Start at the line holding "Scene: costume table", stop at the line holding "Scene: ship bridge", and repeat those lines exactly, both ends included; skip the pictures.

-- BEGIN --

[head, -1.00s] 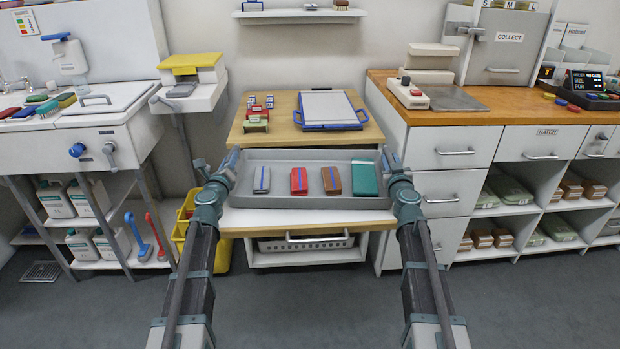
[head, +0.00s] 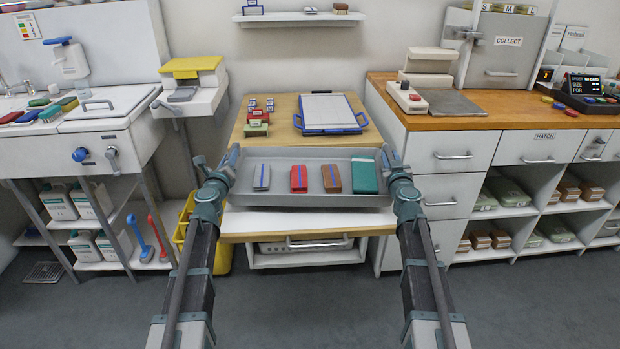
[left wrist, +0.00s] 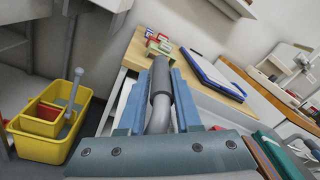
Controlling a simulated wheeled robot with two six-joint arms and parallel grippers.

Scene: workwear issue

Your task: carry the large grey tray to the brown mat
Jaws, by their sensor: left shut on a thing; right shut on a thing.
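The large grey tray (head: 290,201) is held level at the front of the wooden-topped table, between my two arms. It carries a grey, a red, a brown and a green item in a row. My left gripper (head: 229,165) is shut on the tray's left end. My right gripper (head: 391,168) is shut on its right end. In the left wrist view my left gripper (left wrist: 160,88) closes around a grey handle bar. The tray looks raised a little over the table front, but the exact gap is unclear. I cannot make out a brown mat.
The table (head: 285,107) bears a blue-framed clipboard (head: 330,112) and small coloured blocks (head: 257,117) at the back. A wood-topped counter (head: 500,110) stands close on the right. A yellow bucket (left wrist: 42,140) stands at the left. A sink unit (head: 75,140) is further left.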

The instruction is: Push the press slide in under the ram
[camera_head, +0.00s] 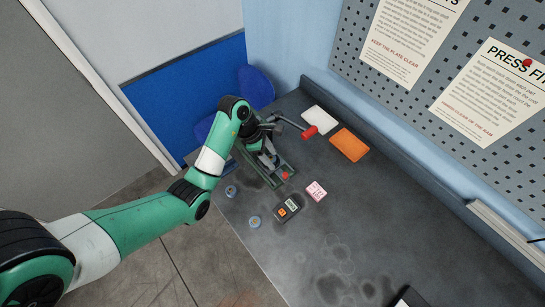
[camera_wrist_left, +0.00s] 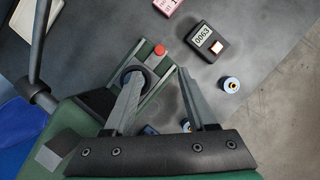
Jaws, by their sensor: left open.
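The green press (camera_head: 281,169) stands at the back left of the bench, partly hidden by my left arm. Its lever has a red grip (camera_head: 310,131). In the left wrist view, the press slide (camera_wrist_left: 152,62) lies on a green rail, with a red knob (camera_wrist_left: 160,50) at its outer end. A dark ring (camera_wrist_left: 131,76) sits inward of the knob. The ram is not clearly visible. My left gripper (camera_head: 267,158) is over the press; in the wrist view its open fingers (camera_wrist_left: 160,76) are spread with one finger over the dark ring. Contact is unclear. My right gripper is not in view.
A white pad (camera_head: 320,119) and an orange pad (camera_head: 349,145) lie behind. The bench's right part is mostly clear.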

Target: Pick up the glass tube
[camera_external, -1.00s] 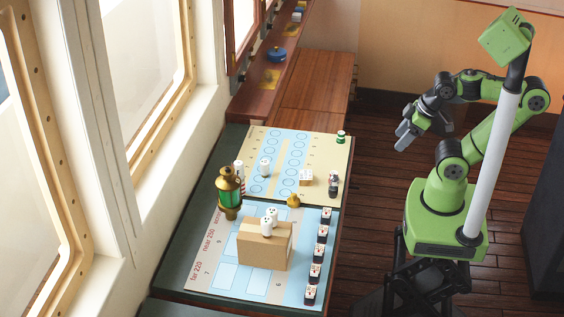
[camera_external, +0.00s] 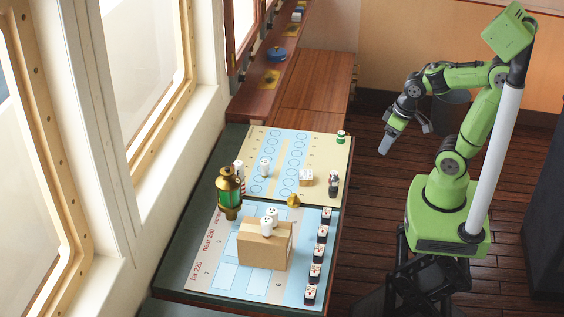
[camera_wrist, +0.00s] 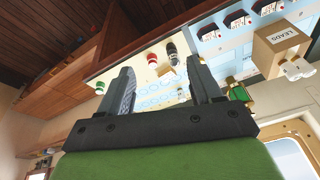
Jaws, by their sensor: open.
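The closest match to the glass tube is a green glass cylinder (camera_external: 230,199) set in an upright brass lantern. It stands at the left edge of the game boards; no separate loose tube is visible. In the wrist view the green and brass lantern (camera_wrist: 239,93) shows partly, just right of the right finger. My gripper (camera_external: 406,140) is open and empty. It hangs over the floor, right of the table and well apart from the lantern. Both fingers frame the wrist view (camera_wrist: 162,76), with the boards visible beyond them.
A cardboard box (camera_external: 264,246) with white figures on top stands just right of the lantern. Several dark blocks (camera_external: 317,254) line the board's right edge. A small gold object (camera_external: 293,200) and a white block (camera_external: 306,177) lie nearby. Window frames border the table's left side.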

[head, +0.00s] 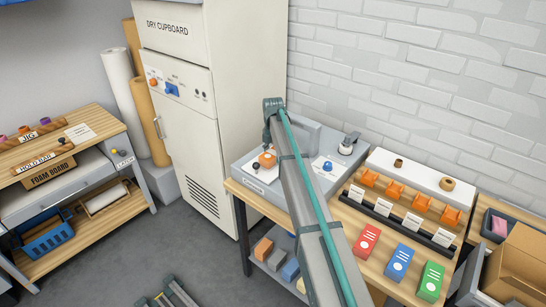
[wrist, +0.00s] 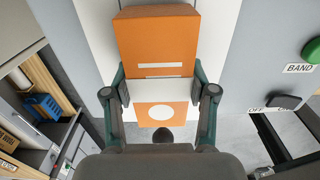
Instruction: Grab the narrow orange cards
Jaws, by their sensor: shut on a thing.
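The narrow orange cards (wrist: 156,45) show in the wrist view as a thick stack with white lines and a white circle on its face. A white strip crosses the middle of the stack. My gripper (wrist: 160,92) has one finger at each side of the stack by this strip and is shut on it. In the head view the orange cards (head: 267,159) are at the grey machine's left part, below my gripper (head: 268,143). My arm hides part of the machine. I cannot tell whether the stack touches the machine.
The grey machine (head: 240,171) stands on a wooden bench by the dry cupboard (head: 180,110). A green button (wrist: 312,50) marked BAND is at its right. Red (head: 367,241), blue (head: 399,263) and green (head: 430,281) card stacks lie on the bench at right, near an open cardboard box (head: 520,265).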

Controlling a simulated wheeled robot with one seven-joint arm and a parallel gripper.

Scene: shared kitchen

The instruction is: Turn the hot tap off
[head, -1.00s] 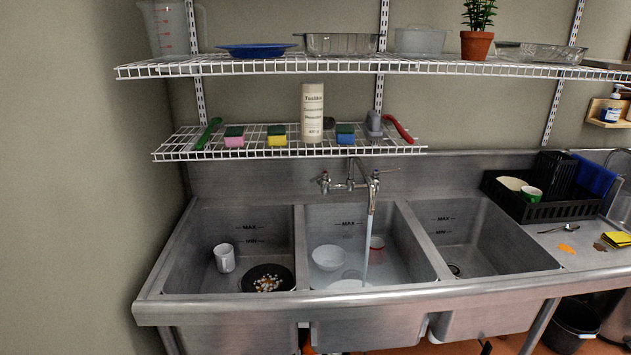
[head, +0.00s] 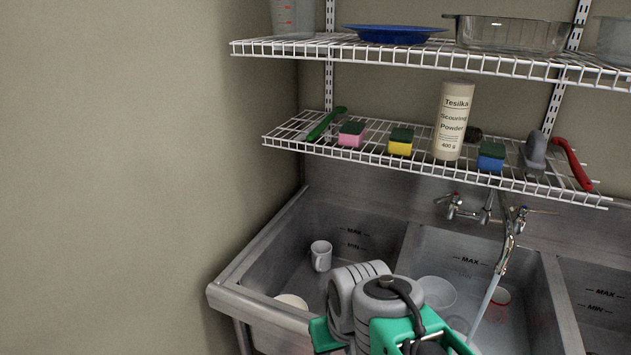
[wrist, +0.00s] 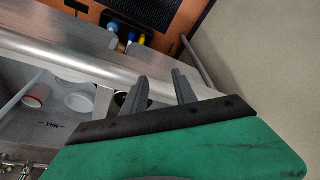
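The wall-mounted tap (head: 486,213) stands behind the middle sink in the head view. The hot handle (head: 448,200), with a red mark, is on its left; the other handle (head: 535,211) is on its right. A water stream (head: 484,312) runs from the spout (head: 508,243) into the middle basin. Part of the tap shows at the lower left of the wrist view (wrist: 18,165). My gripper (wrist: 160,88) is open and empty in the wrist view, its two dark fingers apart, away from the tap. In the head view its fingertips are not visible.
A wire shelf (head: 400,163) with scouring powder (head: 453,120) and sponges hangs above the tap. The left basin holds a white mug (head: 321,256). A wall stands at left.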

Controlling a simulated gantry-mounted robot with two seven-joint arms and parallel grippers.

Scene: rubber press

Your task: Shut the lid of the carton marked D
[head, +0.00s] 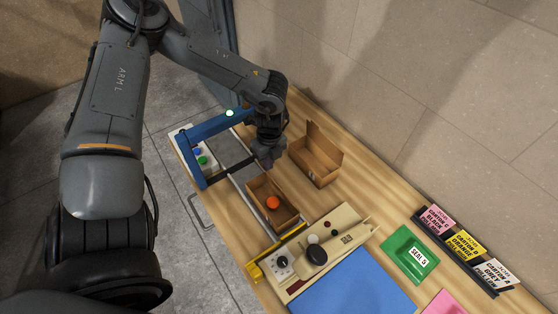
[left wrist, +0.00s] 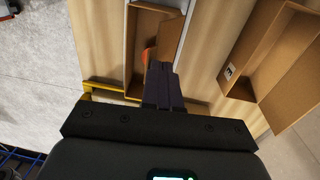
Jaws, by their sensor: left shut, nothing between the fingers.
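Two brown cartons stand on the wooden bench. The nearer carton (head: 285,221) is open at least in part and has an orange ball (head: 272,203) in it; it also shows in the left wrist view (left wrist: 133,50), where the ball is partly hidden. The farther carton (head: 318,171) is open, with its lid raised; it also shows in the left wrist view (left wrist: 270,45) with a small label (left wrist: 230,70) too small to read. I cannot tell which carton is D. My left gripper (head: 267,162) is shut and empty, just above the nearer carton's far end. My right gripper is out of view.
A blue frame (head: 205,128) stands at the bench's left end. A cream device with a black knob (head: 317,255) and a blue mat (head: 352,287) lie nearer. Bare wood lies beyond the farther carton.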

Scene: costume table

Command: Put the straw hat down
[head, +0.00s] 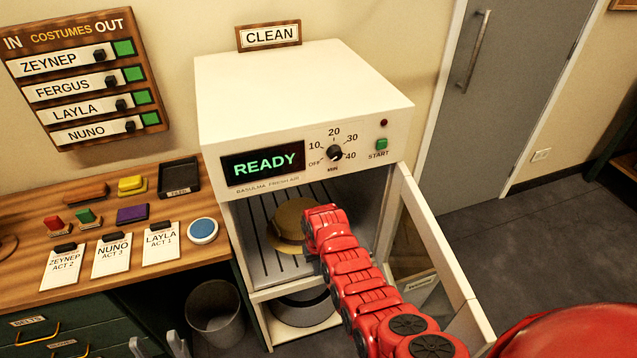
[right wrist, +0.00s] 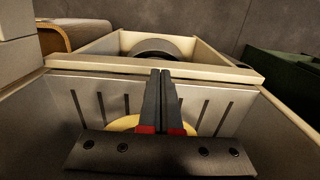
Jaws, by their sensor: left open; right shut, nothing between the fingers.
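The straw hat (head: 288,222) sits on the slatted shelf (head: 262,262) inside the open white cabinet. Its right side is hidden behind my red right arm, which reaches in from the lower right. In the right wrist view, part of the hat's yellow brim (right wrist: 125,123) shows behind my right gripper (right wrist: 161,72). That gripper's dark fingers are shut together with nothing between them. In the head view its fingers are hidden. I cannot tell whether they touch the hat. My left gripper (head: 155,345) is open and empty at the bottom edge, in front of the drawers.
The cabinet's door (head: 440,255) stands open to the right of my arm. The cabinet's display (head: 262,165) reads READY. A grey round hat (head: 303,305) lies in the compartment below. A bin (head: 216,312) stands left of the cabinet. The wooden desk (head: 60,210) holds cards and stamps.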

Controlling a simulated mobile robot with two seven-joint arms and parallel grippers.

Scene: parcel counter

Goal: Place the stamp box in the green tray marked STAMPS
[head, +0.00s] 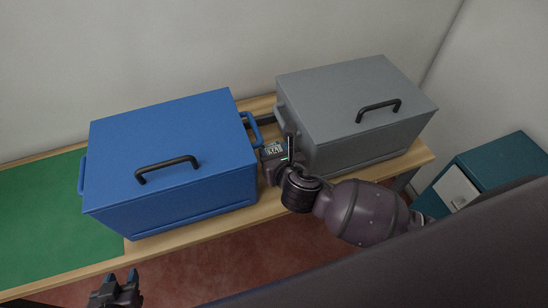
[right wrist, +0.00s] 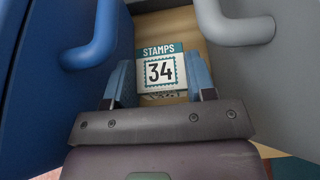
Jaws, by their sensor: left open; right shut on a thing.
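The stamp box (head: 272,150) is small, with a white and teal face reading STAMPS and 34; it also shows in the right wrist view (right wrist: 160,72). It is in the narrow gap between a blue box and a grey box. My right gripper (head: 279,160) is shut on it, one finger at each side, in the right wrist view (right wrist: 160,88). My left gripper (head: 122,276) is open and empty at the bottom left, in front of the counter. I see no green tray marked STAMPS in either view.
The large blue box (head: 172,150) and grey box (head: 350,100) have side handles close to my right gripper. A flat green surface (head: 40,220) at the counter's left is clear. A teal cabinet (head: 500,170) stands at right. The wooden counter's front edge (head: 190,228) shows.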

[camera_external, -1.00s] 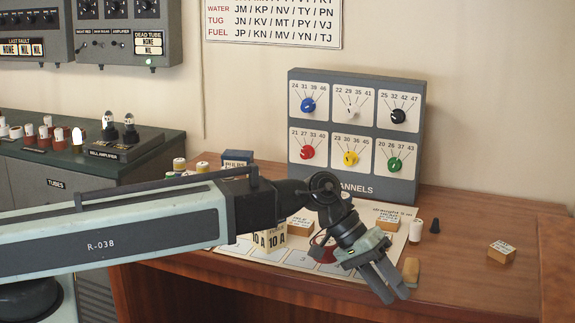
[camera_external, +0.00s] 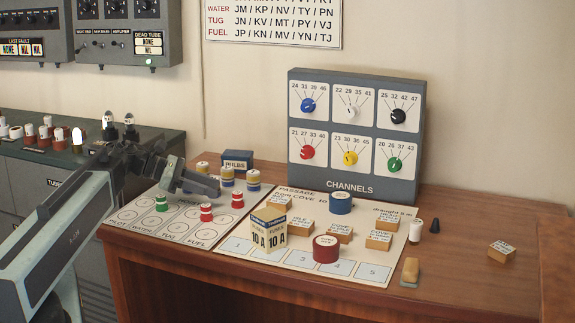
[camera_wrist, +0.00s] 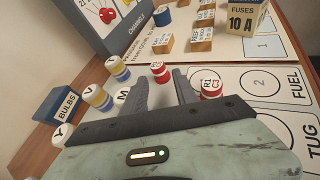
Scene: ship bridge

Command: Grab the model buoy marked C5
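Several small banded model buoys stand on the desk's left part. No mark C5 can be read on any. One red and white buoy (camera_wrist: 159,72) stands beyond the gap between my fingertips in the wrist view; its mark is too small to read, and it seems to match the red buoy (camera_external: 237,198) in the external view. Another red and white buoy (camera_wrist: 212,86), by my right finger, reads R1 C3; it seems to match the front red one (camera_external: 207,212). My gripper (camera_external: 214,184) is open and empty, low over the buoys, and its fingers (camera_wrist: 161,80) point toward the desk's right.
Yellow-blue buoys (camera_wrist: 91,94) stand left of my fingers, near a blue BULBS box (camera_wrist: 55,106). A green buoy (camera_external: 161,203) stands on the POSTS sheet. A FUSES box (camera_external: 268,230), lettered blocks (camera_external: 300,229) and red (camera_external: 326,248) and blue (camera_external: 341,202) discs lie right. The CHANNELS panel (camera_external: 350,186) stands behind.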

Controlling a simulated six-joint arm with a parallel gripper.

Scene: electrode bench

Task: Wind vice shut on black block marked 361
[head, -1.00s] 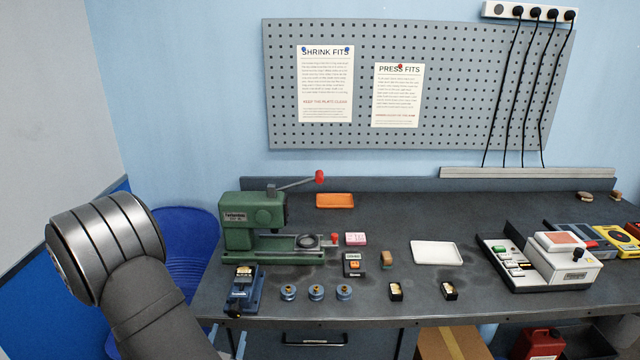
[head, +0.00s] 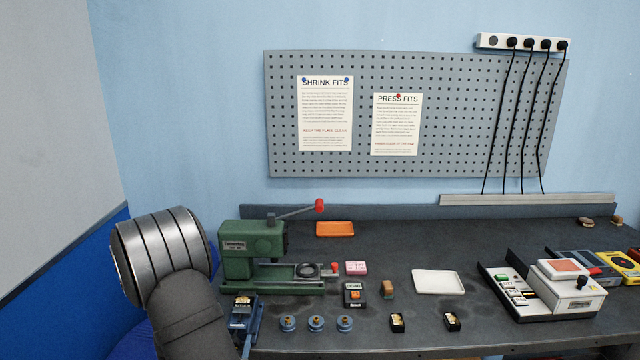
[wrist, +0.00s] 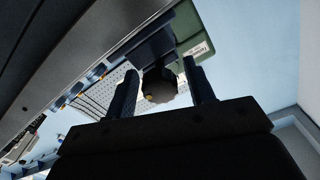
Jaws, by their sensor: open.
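The blue vice (head: 240,325) stands at the bench's front left, partly covered by my arm in the head view. A black block with a pale label (head: 243,301) sits at its top; its marking is too small to read. In the wrist view a dark round knob with a yellow dot (wrist: 158,86) shows between the fingers of my gripper (wrist: 160,70). The fingers are open, one on each side of the knob, with visible gaps. Whether the knob lies fully between the fingertips in depth, I cannot tell. In the head view my gripper is mostly hidden behind my arm.
A green press (head: 250,255) with a red-tipped lever stands behind the vice. Several blue round pieces (head: 316,323) are in a row to the right. Dark blocks (head: 397,322), a white tray (head: 438,283) and an orange tray (head: 335,229) lie further off.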

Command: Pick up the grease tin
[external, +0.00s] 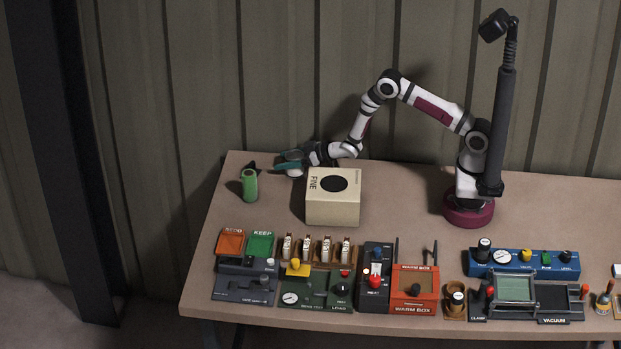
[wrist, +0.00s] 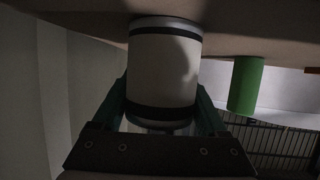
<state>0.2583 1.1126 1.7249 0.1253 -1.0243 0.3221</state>
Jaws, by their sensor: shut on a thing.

-- END --

Task answer.
Scene: costume table

Command: Put the straw hat down
[head, +0.00s] 
[right wrist, +0.00s] 
Jaws, by their sensor: left open; right shut, nothing between the fingers.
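The straw hat (head: 288,222) sits on the slatted shelf (head: 262,262) inside the open white cabinet. Its right side is hidden behind my red right arm, which reaches in from the lower right. In the right wrist view, part of the hat's yellow brim (right wrist: 125,123) shows behind my right gripper (right wrist: 161,72). That gripper's dark fingers are shut together with nothing between them. In the head view its fingers are hidden. I cannot tell whether they touch the hat. My left gripper (head: 155,345) is open and empty at the bottom edge, in front of the drawers.
The cabinet's door (head: 440,255) stands open to the right of my arm. The cabinet's display (head: 262,165) reads READY. A grey round hat (head: 303,305) lies in the compartment below. A bin (head: 216,312) stands left of the cabinet. The wooden desk (head: 60,210) holds cards and stamps.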

Controlling a simulated mobile robot with two seven-joint arms and parallel grippers.

Scene: parcel counter

Goal: Place the stamp box in the green tray marked STAMPS
[head, +0.00s] 
[right wrist, +0.00s] 
Jaws, by their sensor: left open; right shut on a thing.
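The stamp box (head: 272,150) is small, with a white and teal face reading STAMPS and 34; it also shows in the right wrist view (right wrist: 160,72). It is in the narrow gap between a blue box and a grey box. My right gripper (head: 279,160) is shut on it, one finger at each side, in the right wrist view (right wrist: 160,88). My left gripper (head: 122,276) is open and empty at the bottom left, in front of the counter. I see no green tray marked STAMPS in either view.
The large blue box (head: 172,150) and grey box (head: 350,100) have side handles close to my right gripper. A flat green surface (head: 40,220) at the counter's left is clear. A teal cabinet (head: 500,170) stands at right. The wooden counter's front edge (head: 190,228) shows.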

[camera_external, -1.00s] 
[camera_external, +0.00s] 
[camera_wrist, +0.00s] 
Scene: ship bridge

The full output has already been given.